THE REQUEST >> Pull out of the data below the stretch of lines bounded by the one containing "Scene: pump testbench" and the one containing "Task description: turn", both bounds included, unchanged.

SUPPLIED INFORMATION >>

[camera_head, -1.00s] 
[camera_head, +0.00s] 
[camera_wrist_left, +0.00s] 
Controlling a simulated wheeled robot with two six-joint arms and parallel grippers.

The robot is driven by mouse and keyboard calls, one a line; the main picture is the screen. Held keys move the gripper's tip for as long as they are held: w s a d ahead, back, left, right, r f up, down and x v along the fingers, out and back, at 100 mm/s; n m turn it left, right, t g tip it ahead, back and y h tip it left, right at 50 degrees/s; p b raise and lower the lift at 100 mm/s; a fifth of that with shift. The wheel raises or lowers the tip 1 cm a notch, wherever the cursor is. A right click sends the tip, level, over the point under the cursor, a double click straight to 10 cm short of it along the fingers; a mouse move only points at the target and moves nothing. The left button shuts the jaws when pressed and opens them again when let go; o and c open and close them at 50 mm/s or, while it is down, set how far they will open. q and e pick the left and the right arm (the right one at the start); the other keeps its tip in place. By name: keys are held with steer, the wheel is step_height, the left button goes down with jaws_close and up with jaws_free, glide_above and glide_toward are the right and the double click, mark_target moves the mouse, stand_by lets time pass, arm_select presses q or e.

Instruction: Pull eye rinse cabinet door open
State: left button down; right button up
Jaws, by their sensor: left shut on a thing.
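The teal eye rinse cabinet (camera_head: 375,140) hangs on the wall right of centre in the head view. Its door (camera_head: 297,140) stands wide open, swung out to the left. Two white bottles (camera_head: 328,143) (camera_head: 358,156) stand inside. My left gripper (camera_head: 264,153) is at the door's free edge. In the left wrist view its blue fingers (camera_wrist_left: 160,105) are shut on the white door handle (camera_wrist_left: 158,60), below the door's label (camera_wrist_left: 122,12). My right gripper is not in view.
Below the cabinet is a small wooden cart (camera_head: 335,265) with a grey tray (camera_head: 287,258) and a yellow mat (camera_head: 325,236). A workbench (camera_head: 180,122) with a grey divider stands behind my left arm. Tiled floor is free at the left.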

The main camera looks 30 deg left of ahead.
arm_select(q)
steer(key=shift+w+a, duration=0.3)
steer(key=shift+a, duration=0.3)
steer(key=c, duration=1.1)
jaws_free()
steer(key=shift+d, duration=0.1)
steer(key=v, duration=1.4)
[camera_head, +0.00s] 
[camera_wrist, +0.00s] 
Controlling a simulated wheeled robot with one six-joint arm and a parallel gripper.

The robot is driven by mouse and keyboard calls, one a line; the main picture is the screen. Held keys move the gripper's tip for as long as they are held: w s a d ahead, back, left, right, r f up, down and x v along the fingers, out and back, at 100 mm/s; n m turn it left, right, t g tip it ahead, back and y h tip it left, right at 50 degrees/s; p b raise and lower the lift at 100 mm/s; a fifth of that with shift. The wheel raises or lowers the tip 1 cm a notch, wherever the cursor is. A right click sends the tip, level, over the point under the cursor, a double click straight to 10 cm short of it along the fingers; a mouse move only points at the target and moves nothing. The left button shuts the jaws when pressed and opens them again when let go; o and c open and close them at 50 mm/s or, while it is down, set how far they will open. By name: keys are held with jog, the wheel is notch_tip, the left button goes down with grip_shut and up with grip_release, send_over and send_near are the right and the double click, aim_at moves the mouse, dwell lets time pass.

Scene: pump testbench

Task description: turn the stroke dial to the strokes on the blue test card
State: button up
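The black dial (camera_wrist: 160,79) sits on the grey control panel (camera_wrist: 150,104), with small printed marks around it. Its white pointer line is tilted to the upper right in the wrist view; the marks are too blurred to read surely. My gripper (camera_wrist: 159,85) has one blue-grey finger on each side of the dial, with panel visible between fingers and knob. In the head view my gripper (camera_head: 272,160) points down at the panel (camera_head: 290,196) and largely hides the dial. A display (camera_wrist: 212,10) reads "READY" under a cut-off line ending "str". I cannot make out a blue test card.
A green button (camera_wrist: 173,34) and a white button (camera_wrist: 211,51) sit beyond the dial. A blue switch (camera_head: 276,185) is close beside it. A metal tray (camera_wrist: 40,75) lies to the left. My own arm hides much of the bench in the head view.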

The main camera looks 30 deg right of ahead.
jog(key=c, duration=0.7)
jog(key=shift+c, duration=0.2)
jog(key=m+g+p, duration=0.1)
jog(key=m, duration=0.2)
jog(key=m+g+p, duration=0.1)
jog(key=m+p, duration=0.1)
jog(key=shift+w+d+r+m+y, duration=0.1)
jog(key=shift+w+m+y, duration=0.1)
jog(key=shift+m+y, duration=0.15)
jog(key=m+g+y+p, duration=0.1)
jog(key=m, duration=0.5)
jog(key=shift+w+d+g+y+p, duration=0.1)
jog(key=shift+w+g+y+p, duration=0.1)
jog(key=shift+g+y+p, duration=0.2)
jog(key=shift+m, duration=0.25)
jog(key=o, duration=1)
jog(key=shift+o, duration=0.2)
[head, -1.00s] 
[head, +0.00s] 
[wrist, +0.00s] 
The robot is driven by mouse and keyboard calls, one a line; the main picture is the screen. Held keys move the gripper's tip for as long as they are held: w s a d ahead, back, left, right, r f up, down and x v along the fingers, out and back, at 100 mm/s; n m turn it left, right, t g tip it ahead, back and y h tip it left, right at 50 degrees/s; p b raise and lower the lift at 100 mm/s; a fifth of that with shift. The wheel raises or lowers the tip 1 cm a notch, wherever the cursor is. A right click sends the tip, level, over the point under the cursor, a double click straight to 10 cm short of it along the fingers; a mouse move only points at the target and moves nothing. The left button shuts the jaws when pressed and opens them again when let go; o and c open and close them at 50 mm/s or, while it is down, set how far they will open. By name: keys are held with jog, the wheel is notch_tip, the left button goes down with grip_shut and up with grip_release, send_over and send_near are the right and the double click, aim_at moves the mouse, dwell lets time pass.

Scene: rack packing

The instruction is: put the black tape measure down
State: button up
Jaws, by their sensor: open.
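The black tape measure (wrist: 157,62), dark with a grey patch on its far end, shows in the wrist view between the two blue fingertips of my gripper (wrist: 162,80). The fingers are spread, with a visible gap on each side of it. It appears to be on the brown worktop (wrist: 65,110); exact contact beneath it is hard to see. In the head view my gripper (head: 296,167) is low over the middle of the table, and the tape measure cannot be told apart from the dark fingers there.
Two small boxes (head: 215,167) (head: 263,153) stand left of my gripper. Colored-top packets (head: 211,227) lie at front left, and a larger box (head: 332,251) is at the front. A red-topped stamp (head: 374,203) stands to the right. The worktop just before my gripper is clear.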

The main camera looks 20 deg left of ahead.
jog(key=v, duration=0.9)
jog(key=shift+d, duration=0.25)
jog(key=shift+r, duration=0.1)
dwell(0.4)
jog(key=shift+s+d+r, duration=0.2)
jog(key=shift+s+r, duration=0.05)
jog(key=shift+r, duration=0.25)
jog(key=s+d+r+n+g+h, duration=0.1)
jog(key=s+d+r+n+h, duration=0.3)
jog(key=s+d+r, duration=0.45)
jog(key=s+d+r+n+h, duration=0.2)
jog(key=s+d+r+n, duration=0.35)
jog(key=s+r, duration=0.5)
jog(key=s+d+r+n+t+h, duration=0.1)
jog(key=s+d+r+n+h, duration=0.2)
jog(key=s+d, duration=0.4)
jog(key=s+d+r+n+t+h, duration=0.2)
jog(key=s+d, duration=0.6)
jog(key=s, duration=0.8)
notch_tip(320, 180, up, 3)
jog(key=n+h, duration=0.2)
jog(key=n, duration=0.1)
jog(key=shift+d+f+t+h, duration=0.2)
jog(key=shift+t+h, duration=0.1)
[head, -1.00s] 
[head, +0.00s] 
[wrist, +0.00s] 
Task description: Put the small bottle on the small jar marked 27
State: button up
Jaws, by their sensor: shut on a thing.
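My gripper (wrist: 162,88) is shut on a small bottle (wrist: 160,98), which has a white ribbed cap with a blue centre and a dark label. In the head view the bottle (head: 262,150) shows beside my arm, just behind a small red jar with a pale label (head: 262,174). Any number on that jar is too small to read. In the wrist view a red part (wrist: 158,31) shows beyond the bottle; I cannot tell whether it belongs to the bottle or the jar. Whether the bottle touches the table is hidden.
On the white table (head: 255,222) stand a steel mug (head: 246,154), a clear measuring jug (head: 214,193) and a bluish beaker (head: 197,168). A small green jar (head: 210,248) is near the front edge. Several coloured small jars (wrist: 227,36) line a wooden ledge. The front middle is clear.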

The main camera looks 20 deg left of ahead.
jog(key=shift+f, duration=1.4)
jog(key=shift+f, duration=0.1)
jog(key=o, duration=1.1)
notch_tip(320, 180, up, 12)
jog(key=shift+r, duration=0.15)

SOLVED PROBLEM >>
Scene: pump testbench

Task description: turn the stroke dial to the strokes on the blue test card

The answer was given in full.